# Given information:
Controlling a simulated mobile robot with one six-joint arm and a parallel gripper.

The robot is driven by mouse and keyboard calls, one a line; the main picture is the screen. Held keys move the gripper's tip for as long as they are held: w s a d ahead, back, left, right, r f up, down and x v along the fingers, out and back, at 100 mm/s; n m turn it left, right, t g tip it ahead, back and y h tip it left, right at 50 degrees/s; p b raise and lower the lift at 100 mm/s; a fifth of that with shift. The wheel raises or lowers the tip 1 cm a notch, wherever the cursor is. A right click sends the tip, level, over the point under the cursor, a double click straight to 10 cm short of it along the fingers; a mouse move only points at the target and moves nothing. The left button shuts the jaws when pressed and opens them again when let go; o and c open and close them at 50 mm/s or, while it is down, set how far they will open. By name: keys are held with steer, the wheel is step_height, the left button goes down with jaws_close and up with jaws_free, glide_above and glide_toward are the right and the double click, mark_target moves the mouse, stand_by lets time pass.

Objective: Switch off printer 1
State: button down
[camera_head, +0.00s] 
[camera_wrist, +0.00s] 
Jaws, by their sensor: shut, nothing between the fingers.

# Objective:
Pull out every line from the one with "Objective: Switch off printer 1" to the end of the listing, and output only those.

# Task answer:
Objective: Switch off printer 1
State: button down
[camera_head, +0.00s] 
[camera_wrist, +0.00s] 
Jaws, by their sensor: shut, nothing between the fingers.

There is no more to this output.